Combine the black raspberries and lemon-thyme in a large, non-reactive pot. Crush the berries using a potato masher and add the sugar and the lemon juice. Bring the mixture to a simmer over medium heat, stirring occasionally. Turn the heat down to medium low and continue cooking, stirring occasionally, for about 20 minutes, or until the jam sheets off the spoon.

(When you first start cooking the jam, pull your spoon out and watch the way the liquid drips off of it. The drops will be light and syrupy at first. As the jam continues to boil, the drops will get heavier, and eventually, they will come together to form a fluid sheet as they come off the spoon. This is the setting point.

Another good way to keep an eye on the consistency is to put a small spoonful of jam on a plate every few minutes. It will cool quickly, and when it does, you'll be able to see how the jam, at this stage, will set.)

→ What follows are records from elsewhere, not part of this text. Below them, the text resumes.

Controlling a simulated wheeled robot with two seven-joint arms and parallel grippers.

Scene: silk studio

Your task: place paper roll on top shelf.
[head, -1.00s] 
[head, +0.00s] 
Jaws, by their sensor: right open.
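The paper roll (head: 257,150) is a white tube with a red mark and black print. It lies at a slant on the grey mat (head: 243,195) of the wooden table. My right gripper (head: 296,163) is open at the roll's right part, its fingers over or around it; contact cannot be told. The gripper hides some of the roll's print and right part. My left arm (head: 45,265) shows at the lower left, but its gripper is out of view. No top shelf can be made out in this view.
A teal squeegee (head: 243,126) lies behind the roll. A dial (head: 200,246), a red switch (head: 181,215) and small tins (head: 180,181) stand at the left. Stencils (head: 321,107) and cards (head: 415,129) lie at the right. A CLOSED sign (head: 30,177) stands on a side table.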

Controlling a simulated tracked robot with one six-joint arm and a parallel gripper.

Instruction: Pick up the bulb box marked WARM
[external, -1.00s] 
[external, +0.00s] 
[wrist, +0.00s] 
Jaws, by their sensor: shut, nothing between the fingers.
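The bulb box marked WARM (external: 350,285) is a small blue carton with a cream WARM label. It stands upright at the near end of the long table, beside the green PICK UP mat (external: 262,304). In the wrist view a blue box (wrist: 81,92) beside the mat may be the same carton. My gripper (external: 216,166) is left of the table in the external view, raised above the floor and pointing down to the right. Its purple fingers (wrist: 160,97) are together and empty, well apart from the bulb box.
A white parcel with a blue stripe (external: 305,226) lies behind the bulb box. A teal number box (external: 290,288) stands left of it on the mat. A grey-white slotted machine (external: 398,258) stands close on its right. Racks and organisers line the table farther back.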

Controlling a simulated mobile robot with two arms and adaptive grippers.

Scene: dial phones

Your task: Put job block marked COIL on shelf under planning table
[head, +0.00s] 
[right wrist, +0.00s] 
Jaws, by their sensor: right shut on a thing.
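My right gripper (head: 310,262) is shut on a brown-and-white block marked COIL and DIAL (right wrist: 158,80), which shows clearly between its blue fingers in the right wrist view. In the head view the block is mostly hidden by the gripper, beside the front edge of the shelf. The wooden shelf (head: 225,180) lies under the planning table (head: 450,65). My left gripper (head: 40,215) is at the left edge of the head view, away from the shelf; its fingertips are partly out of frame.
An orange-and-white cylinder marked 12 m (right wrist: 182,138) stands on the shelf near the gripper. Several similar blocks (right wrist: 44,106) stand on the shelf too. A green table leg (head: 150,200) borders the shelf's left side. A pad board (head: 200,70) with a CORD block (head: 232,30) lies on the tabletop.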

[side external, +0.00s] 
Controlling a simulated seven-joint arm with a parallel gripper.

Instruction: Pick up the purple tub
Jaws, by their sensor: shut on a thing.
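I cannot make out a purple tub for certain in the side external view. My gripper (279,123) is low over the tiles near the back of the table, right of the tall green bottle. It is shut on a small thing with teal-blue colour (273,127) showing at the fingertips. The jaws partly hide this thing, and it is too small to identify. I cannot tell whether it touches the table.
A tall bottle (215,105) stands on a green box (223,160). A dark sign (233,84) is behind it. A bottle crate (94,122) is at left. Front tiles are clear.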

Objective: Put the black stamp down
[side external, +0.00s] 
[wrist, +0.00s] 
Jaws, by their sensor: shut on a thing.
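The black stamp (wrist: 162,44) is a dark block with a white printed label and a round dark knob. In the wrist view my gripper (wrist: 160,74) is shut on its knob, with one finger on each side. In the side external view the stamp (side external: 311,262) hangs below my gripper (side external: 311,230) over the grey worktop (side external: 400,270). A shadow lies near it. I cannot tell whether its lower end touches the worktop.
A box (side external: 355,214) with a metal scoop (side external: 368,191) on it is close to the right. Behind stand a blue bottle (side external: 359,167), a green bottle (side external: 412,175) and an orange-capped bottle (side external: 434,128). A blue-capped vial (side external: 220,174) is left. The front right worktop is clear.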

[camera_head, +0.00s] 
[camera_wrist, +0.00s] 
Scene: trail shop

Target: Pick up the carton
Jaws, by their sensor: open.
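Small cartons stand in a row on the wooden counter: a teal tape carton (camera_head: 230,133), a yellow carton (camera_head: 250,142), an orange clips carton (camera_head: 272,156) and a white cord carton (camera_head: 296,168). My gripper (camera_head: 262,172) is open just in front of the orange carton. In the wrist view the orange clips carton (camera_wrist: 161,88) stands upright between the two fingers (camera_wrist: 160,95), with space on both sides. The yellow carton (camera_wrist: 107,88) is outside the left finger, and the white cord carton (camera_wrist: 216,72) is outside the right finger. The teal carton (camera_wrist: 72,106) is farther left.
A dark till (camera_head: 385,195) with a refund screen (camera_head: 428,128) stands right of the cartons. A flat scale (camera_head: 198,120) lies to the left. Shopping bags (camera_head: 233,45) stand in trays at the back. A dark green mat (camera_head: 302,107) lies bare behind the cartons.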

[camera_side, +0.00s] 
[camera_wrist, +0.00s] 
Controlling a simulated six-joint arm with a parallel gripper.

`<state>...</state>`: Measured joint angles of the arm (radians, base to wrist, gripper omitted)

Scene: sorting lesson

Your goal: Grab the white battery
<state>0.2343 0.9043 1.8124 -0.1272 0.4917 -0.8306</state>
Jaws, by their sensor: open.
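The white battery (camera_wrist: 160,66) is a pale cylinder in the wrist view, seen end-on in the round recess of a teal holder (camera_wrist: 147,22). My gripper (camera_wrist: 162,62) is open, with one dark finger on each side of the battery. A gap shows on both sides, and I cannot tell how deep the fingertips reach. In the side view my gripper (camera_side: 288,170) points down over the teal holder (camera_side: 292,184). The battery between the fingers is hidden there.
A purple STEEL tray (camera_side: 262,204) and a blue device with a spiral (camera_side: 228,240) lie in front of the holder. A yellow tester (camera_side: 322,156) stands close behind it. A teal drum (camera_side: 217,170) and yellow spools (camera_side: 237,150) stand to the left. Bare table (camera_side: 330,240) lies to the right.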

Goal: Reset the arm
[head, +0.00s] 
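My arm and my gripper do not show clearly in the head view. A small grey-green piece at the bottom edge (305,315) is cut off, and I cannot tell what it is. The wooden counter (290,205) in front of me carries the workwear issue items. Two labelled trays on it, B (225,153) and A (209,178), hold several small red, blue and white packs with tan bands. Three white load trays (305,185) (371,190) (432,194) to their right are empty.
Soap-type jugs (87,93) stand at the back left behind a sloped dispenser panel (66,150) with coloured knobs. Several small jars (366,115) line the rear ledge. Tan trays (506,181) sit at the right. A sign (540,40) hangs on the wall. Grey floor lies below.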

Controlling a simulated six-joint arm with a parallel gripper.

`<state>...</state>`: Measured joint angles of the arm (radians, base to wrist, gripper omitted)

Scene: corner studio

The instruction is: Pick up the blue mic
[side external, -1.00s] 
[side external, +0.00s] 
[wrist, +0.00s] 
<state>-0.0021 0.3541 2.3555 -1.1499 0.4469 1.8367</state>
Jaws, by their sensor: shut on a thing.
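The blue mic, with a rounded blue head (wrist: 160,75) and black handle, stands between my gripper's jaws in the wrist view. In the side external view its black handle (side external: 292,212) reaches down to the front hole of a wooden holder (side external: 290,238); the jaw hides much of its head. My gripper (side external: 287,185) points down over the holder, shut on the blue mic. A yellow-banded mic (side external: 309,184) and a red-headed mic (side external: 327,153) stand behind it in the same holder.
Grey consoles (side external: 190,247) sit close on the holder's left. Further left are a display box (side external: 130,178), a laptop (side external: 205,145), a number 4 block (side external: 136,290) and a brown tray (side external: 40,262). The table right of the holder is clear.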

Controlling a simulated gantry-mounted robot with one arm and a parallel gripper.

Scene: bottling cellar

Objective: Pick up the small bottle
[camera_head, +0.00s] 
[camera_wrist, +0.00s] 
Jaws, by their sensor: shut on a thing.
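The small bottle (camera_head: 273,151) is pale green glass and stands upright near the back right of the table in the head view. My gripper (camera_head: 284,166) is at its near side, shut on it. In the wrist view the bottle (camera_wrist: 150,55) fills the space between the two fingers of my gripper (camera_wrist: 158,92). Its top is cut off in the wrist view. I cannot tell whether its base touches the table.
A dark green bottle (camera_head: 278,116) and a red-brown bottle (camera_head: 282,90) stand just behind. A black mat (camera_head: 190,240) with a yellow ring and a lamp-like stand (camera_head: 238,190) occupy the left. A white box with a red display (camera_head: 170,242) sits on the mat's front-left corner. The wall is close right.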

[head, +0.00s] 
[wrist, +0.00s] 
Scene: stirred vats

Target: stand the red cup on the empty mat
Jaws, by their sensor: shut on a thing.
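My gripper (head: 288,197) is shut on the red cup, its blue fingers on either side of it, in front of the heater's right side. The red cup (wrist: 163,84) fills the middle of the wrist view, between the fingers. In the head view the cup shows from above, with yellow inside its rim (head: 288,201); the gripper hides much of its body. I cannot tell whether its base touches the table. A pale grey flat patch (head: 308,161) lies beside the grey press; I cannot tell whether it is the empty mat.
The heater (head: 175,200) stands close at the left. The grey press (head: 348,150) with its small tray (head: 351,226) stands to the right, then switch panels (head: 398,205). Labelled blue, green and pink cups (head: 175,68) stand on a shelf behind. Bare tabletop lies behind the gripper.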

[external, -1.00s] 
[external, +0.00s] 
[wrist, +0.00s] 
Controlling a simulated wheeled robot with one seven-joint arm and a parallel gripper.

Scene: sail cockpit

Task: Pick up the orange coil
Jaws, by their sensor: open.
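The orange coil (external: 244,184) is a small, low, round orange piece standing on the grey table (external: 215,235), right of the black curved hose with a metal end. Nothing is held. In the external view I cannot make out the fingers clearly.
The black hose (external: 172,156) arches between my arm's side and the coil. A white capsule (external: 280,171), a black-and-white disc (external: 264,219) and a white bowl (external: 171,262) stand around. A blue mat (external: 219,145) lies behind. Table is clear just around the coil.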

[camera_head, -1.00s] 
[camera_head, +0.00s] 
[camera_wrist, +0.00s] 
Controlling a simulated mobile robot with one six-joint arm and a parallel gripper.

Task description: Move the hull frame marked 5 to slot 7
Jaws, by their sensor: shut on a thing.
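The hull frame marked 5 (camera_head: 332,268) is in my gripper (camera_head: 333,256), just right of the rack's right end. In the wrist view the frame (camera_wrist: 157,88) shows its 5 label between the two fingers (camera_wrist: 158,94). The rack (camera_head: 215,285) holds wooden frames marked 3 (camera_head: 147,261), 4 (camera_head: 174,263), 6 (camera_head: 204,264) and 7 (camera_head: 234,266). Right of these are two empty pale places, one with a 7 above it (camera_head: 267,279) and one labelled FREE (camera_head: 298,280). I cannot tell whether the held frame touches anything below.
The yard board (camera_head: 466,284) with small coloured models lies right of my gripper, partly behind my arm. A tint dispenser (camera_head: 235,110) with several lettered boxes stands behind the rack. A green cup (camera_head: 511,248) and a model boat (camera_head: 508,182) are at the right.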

Keep watching or testing until you get the consistency you like, then turn the heat off. If you want to put up the jam, pour it into sterile jars and seal. Screw the lids on tightly and leave the jars upside down to cool overnight; be sure to check the seals in the morning before putting them in a cool, dark place.

Otherwise, put your jars in the fridge or give them away to very nice friends, and enjoy the jam at once, however you please.

Yield: about 4 cups plus a little bit of extra for eating fresh.